Through this process, the one thing that's made sense has been the clarity I've found – and captured – through my camera. The click of a camera shutter, and the fleeting flash of a moment it catches, serves as a foghorn in the storm. In my most confused and disorienting moments, using a camera is all that makes sense.
So, with that, I introduce the fifth photo in Anatomy of a photograph. Taken during a portrait shoot with two of my closest friends, No two ways shows a moment in which both are looking in opposite directions. It was an unexpected composition, and that, just like the lessons I've learned lately, makes it the special shot it is.
The composition is what I find most enticing about this photo. That both subjects are physically so close and yet looking in opposite directions creates an interesting dichotomy – it's not what you expect. It's both intimate and spacious as a result.
What's also interesting about this photo is that I was actually pretty nervous about the light that day. We were shooting toward the end of golden hour, right as dusk was hitting, and I thought I wouldn't have enough light to work with. But it turns out shooting a little later created a better, softer light environment. It really turned me on to the idea of shooting at the end of golden hour, even during dusk.

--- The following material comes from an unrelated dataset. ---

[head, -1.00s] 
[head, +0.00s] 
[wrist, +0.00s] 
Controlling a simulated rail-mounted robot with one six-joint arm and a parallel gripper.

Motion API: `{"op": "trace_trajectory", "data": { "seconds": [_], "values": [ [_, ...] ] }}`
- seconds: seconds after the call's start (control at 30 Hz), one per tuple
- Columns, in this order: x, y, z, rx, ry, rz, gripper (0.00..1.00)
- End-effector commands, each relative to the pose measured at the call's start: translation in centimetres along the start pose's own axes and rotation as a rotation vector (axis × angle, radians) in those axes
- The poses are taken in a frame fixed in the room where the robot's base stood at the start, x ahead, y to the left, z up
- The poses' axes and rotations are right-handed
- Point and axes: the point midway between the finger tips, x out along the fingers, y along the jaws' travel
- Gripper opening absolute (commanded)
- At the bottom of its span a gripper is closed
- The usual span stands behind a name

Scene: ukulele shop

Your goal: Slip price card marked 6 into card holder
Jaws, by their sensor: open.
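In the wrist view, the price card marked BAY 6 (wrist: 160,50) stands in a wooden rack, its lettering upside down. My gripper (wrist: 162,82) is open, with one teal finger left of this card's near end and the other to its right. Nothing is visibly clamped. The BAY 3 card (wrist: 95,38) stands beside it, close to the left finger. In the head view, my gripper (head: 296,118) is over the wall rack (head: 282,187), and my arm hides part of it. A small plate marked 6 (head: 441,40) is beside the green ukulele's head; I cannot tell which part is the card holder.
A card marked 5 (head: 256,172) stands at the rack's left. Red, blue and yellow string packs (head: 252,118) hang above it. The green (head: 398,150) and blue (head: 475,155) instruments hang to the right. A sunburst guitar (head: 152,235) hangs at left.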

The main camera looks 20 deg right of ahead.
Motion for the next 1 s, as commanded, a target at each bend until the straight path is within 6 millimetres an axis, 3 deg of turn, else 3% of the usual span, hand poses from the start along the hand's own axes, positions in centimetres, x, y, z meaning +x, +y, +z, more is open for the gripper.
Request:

The fact that they're looking in different directions also keeps the viewer's eyes engaged in the photo: You naturally follow where their eyes are going, and since they're looking in different directions, your eyes are constantly moving around the photo. It's sort of a fun, circular experience.
You see this circular motion when looking at the photo in black and white. Whether you start with the top subject or the bottom subject, their gaze paired with their position – and the ensuing lines – brings your eyes back around whichever way. I think that's a nice energy to find in a photo.
I'm going to be honest, there is not much I don't like about this photo. I could perhaps have tweaked the exposure or aperture, but I'm really quite happy with it. Plus, these are two of my favorite people in the whole entire world – so that makes it even better.
This photo was one that taught me the perfection in letting go control. I remember the moment I took this photo, I thought, well, we'll see what happens. And more often than not, I've learned, letting go of your grip can lead to breathtaking things.
Coming into 2022, I remember telling myself – and others – that one of the biggest lessons I wanted to learn and internalize was becoming more comfortable with letting go control of things. As I try to do that, I'm learning that it's not just about letting go control. It's realizing that I don't really have that much control in the first place. That's a scary, but also relieving, thought. The unknown, the uncontrollable can feel like an abyss – but maybe it doesn't need to.